Your backup gear should be of the same ‘tier’ as your primary gear. Is that expensive? Heck yes. But it’ll seem dirt cheap if you ever need to use it.  Are there exceptions? Maybe. If your primary setup is a SCAR and a Zev Glock you could probably get by with an AR and a regular Glock, for example. But there is not going to be an award given to the person who made it through the apocalypse with the least expensive gear. I have no doubt that a person could make do with bleached-out two-liter pop bottles to store their water in, a ChinaSport 3-9x on their .22, and a Harbor Freight generator. Maybe. But if you didn’t have to, why would you? Don’t you want to give yourself every possible advantage at a time when you’re desperately going to need them?

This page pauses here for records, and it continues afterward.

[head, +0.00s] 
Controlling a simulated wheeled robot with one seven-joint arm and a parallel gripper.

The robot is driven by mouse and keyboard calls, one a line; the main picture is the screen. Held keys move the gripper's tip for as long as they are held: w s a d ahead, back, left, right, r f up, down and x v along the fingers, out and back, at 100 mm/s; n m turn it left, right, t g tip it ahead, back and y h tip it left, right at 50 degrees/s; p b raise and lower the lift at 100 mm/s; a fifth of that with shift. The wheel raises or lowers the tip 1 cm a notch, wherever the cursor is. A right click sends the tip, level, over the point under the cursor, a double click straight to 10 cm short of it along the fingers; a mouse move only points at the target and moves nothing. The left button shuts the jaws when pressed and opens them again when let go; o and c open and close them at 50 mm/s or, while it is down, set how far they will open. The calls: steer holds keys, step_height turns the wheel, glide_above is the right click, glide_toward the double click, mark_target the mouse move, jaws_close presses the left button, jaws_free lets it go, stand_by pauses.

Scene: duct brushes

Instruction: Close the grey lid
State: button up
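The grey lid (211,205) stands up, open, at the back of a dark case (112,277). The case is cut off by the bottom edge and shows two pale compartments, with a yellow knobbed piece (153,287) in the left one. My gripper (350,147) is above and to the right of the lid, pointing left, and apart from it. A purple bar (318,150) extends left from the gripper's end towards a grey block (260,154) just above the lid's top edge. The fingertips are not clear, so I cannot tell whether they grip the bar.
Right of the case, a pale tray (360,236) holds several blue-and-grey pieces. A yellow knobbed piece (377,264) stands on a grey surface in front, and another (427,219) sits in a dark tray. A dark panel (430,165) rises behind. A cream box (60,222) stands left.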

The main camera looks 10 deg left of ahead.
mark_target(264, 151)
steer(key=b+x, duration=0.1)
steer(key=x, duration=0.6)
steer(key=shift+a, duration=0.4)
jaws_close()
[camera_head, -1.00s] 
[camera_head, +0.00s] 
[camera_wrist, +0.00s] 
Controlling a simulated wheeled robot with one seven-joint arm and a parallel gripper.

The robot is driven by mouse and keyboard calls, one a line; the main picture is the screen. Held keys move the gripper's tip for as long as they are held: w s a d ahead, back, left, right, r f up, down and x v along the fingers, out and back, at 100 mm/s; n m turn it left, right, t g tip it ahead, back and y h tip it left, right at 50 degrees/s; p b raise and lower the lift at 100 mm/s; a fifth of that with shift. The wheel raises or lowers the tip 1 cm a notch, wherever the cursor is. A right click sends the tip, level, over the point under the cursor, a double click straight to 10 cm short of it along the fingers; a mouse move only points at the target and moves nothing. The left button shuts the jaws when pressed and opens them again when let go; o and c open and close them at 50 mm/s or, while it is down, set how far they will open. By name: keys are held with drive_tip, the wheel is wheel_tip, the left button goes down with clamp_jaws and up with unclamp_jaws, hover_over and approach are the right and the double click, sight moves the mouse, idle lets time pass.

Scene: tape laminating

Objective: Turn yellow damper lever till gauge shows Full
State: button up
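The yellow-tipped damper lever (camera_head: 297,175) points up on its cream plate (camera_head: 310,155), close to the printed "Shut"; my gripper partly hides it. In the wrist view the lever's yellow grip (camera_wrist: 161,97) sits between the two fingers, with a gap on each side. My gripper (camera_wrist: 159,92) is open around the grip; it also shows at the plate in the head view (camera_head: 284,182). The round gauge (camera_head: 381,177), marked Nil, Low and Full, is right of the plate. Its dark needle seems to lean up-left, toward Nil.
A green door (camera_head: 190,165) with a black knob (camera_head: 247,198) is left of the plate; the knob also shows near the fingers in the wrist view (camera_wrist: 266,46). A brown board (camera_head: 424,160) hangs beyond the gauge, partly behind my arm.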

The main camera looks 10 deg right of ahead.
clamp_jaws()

As the commenter pointed out, yes, you may wind up sacrificing your gear for some reason. And thats gonna suck. But up until that point, you will have a tremendous advantage in your favor.

Everything is sacrificial when it comes to survivalism. Yes you paid $3k for that rifle. But if you go through that checkpoint and you get caught with it you may wind up in jail cell as the world collapses around you. So out the window at 45 mph it goes. It hurts, yes…but look at whats more important.

We purchase things all the time, never use them, and consider it money well spent. Take homeowners insurance for example. If you pay the insurance for 30 years and your house never burns down, was it a waste of money? No, it was not. For those thirty years you transferred your risk to someone else. For those thirty years you were effectively bulletproof if something happened to your house. So, no, not a waste of money. Same thing with any gear you wind up having to ditch or never get to use – it bought you a level of safety and security by its very existence. Worth the expense.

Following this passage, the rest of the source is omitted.